Intervention de Bruno Fuchs

Séance en hémicycle du lundi 18 décembre 2017 à 16h00
Accord de partenariat entre l'union européenne et le kazakhstan — Discussion générale

Photo issue du site de l'Assemblée nationale ou de WikipediaBruno Fuchs, rapporteur de la commission des affaires étrangères :

Succéder à M. Reitzer est toujours source de motivation et de stimulation ; je vais essayer de déployer une énergie équivalente.

Il est des accords commerciaux internationaux qui font l'objet de débats complexes, voire houleux ; je pense notamment au CETA. Ce n'est visiblement pas le cas du présent accord, qui est d'une autre nature ; à mon sens, sa ratification ne devrait pas poser de problème majeur.

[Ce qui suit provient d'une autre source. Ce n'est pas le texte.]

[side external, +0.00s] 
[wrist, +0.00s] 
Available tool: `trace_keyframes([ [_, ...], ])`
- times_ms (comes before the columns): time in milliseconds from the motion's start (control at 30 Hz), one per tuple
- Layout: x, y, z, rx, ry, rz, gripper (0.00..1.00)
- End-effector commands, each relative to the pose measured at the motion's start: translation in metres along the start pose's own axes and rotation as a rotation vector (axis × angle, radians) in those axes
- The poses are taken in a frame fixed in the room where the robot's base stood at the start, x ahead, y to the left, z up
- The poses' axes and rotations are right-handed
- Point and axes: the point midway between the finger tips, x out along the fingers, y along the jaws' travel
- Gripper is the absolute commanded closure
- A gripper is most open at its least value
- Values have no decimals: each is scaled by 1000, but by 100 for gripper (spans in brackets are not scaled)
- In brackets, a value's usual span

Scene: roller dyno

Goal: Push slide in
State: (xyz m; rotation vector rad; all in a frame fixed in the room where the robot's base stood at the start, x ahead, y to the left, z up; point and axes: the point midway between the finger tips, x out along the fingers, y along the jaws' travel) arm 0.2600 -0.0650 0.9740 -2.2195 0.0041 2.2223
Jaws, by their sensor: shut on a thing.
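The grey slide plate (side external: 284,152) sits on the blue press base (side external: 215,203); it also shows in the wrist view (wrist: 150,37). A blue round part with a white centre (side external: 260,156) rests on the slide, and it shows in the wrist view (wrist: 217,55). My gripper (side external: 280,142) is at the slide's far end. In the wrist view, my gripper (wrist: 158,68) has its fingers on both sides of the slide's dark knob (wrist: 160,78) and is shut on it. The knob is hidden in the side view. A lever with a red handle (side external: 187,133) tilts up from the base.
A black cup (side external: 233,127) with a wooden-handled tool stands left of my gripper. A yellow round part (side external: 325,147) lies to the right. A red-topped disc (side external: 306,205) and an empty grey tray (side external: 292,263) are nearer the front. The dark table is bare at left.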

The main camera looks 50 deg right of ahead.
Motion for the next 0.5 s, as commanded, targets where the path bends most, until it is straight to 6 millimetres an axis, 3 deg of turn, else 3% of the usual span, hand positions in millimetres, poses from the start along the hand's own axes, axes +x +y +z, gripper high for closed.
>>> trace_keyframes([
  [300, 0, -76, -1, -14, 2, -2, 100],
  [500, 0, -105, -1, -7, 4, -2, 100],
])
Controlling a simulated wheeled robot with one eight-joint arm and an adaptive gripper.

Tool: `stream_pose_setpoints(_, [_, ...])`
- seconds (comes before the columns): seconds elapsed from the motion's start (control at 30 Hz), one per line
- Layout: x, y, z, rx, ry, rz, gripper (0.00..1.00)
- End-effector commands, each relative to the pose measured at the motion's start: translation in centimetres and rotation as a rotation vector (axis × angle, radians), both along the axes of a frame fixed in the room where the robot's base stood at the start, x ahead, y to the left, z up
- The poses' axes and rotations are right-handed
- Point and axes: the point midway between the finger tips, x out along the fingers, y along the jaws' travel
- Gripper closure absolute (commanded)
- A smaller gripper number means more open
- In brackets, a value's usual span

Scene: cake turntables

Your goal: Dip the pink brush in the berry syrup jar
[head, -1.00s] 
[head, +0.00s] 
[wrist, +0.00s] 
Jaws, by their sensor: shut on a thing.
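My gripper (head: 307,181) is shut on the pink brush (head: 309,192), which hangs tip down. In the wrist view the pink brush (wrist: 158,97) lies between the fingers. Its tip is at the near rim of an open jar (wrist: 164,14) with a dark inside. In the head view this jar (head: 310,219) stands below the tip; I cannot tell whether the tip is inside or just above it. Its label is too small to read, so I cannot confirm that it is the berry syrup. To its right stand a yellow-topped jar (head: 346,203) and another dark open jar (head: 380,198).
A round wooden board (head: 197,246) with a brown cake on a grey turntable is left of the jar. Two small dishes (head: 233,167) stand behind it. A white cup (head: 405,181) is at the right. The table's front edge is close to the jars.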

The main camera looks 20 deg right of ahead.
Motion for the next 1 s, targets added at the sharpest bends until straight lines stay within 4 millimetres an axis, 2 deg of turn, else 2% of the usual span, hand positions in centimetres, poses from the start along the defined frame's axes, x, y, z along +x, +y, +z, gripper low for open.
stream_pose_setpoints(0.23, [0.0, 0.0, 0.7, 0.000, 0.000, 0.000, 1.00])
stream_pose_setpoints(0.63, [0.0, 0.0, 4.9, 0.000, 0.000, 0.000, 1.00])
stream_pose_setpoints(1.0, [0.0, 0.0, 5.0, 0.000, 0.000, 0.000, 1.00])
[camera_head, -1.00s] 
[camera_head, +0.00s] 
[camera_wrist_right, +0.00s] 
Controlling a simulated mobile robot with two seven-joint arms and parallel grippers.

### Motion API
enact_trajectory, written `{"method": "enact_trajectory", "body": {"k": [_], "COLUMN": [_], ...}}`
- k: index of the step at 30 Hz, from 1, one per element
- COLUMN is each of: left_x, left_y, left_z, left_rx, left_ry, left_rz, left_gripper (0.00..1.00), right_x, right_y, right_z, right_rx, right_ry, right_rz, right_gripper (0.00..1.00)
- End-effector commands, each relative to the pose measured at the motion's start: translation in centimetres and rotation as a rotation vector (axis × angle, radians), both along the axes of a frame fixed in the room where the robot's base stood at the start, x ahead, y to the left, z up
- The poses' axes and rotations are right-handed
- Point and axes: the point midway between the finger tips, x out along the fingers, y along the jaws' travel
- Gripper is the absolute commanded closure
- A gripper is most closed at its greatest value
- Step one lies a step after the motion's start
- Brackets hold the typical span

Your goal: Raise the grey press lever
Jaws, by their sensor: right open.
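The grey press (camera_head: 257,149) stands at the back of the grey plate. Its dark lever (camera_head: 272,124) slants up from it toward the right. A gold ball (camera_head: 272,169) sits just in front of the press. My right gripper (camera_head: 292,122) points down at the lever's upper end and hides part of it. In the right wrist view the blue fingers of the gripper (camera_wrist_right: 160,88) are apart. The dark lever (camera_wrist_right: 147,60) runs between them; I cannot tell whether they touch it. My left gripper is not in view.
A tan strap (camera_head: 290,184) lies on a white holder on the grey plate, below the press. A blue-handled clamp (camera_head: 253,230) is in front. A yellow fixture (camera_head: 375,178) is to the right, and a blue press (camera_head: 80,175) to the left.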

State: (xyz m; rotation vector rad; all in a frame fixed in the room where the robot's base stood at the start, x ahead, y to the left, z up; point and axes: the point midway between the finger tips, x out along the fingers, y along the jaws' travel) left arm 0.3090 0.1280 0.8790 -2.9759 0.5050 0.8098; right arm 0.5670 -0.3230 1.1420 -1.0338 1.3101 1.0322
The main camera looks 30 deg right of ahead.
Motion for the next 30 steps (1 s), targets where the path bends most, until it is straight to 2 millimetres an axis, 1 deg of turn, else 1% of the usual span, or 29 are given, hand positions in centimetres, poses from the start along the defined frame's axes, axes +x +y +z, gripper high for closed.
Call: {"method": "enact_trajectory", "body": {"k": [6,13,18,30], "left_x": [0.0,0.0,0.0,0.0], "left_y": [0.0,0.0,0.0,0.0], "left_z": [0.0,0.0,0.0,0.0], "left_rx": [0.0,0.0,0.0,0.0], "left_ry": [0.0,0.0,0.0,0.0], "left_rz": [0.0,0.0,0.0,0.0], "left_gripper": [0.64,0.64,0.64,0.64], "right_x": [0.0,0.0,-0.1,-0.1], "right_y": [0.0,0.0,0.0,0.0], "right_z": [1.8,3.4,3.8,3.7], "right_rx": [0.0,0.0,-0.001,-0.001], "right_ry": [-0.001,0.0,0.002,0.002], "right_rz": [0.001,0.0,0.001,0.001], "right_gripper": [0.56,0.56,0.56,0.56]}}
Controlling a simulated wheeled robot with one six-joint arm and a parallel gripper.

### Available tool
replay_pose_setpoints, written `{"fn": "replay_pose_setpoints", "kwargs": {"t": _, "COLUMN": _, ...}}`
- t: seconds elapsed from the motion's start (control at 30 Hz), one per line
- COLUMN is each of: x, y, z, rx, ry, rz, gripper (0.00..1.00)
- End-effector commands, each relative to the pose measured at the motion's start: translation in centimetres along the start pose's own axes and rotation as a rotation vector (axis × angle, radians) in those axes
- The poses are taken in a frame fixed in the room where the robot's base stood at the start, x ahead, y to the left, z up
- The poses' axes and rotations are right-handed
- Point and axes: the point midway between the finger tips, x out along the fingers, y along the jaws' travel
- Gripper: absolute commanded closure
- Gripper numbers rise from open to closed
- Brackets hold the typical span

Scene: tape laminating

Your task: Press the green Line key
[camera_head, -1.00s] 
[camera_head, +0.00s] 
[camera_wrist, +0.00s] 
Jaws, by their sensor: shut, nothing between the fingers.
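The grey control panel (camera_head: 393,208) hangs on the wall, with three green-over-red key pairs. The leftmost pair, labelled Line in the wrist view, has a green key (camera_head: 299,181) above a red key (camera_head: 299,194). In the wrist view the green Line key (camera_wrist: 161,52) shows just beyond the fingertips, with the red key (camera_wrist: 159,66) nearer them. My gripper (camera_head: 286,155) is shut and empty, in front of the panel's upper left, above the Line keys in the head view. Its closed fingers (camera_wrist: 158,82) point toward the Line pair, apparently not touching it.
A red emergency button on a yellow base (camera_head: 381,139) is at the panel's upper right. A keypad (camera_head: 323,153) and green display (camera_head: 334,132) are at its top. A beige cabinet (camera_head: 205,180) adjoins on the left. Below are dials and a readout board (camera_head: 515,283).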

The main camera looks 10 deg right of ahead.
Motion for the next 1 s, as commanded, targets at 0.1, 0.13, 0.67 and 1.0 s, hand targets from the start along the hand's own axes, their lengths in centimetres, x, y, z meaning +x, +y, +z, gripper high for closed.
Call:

D'abord, il est souhaitable que l'Union européenne tisse toujours plus de relations avec ses partenaires, proches ou lointains, surtout quand ce sont des pays amis représentant un enjeu géostratégique majeur, comme c'est le cas du Kazakhstan.

Ensuite, il s'agit non pas d'un accord de libre-échange, potentiellement lourd de conséquences environnementales, sanitaires ou sociales, mais d'un accord de partenariat et de coopération destiné à approfondir la relation politique et économique entre l'Union européenne et le Kazakhstan.

Cette discussion générale est pour nous l'occasion d'évoquer l'Asie centrale, région souvent écartée de nos débats publics et pourtant essentielle sur le plan géostratégique – cela a été rappelé à plusieurs reprises. Le Kazakhstan, pays gigantesque aux ressources convoitées, est en effet trop souvent occulté par l'ombre des trois espaces d'importance majeure qui l'entourent : la Russie, la Chine et le Moyen-Orient. Du fait même de cette position et par ses caractéristiques propres, le Kazakhstan mérite toute notre attention.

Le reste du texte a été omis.